Your answer should be a single number: the count of lines holding the word "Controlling".

Entries from a robot dataset

--- start ---

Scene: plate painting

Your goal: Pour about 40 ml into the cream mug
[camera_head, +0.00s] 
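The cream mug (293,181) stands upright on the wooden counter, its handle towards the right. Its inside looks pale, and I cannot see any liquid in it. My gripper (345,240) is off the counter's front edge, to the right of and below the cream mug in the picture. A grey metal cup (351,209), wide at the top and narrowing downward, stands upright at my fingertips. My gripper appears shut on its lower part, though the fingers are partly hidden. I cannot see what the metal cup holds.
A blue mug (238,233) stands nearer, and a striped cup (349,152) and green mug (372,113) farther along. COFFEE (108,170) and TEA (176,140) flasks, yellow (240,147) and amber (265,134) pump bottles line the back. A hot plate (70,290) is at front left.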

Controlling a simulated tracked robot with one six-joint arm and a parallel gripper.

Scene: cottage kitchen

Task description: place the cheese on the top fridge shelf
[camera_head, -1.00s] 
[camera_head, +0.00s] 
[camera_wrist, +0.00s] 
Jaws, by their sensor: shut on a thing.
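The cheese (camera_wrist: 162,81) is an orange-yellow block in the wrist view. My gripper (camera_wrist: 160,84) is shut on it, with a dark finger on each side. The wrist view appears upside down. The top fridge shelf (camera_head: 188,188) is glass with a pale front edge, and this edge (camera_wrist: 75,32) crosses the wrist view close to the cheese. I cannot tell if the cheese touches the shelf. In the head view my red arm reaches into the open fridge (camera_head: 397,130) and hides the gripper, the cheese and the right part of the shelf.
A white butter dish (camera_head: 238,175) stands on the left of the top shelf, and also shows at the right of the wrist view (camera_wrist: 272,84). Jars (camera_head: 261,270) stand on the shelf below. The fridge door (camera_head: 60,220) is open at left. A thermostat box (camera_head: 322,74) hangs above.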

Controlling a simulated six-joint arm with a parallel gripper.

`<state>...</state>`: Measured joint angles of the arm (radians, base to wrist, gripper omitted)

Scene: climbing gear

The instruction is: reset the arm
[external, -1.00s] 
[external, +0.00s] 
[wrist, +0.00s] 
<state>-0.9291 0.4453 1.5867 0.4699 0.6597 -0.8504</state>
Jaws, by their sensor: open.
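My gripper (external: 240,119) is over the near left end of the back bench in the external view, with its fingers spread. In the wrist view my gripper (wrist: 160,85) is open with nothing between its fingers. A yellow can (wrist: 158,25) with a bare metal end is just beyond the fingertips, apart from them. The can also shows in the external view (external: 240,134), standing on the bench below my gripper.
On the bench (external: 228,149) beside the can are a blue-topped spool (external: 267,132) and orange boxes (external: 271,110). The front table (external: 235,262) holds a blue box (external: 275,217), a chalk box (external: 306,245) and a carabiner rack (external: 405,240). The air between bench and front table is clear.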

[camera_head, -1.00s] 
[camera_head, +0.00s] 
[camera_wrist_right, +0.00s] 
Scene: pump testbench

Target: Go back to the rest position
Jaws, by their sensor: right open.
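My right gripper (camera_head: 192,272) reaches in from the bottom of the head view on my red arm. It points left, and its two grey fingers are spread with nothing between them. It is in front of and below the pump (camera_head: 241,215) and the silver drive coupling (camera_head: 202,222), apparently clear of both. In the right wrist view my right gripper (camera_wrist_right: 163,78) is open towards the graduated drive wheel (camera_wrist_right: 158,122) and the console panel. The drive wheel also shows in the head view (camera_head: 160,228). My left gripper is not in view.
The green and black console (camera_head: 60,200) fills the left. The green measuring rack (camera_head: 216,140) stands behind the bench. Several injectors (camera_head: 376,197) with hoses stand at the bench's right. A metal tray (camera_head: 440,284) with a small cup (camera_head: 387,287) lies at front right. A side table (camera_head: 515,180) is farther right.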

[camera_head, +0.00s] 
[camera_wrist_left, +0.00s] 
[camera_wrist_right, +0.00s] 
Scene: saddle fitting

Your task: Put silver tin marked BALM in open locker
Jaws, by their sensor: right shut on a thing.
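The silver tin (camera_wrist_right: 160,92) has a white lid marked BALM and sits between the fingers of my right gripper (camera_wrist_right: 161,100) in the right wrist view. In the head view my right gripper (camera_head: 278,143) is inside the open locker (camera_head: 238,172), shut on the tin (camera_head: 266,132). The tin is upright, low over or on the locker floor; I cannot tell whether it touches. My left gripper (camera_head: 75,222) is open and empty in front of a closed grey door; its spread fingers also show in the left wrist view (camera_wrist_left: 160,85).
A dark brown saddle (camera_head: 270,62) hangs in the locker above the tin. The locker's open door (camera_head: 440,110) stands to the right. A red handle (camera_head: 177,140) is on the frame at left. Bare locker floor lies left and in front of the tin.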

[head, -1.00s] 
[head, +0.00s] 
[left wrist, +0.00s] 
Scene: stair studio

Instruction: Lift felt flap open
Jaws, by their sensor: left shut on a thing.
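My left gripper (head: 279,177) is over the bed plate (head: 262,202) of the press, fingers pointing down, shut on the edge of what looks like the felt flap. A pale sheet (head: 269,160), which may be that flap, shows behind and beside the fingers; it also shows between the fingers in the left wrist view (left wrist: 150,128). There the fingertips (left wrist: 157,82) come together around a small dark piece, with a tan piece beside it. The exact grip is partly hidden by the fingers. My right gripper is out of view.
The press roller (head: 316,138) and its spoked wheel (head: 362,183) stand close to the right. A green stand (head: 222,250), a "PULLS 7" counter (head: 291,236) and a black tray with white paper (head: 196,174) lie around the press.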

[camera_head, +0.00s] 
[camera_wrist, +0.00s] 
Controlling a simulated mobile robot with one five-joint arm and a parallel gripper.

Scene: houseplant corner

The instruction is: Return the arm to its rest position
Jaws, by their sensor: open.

--- end ---

Output of the task
3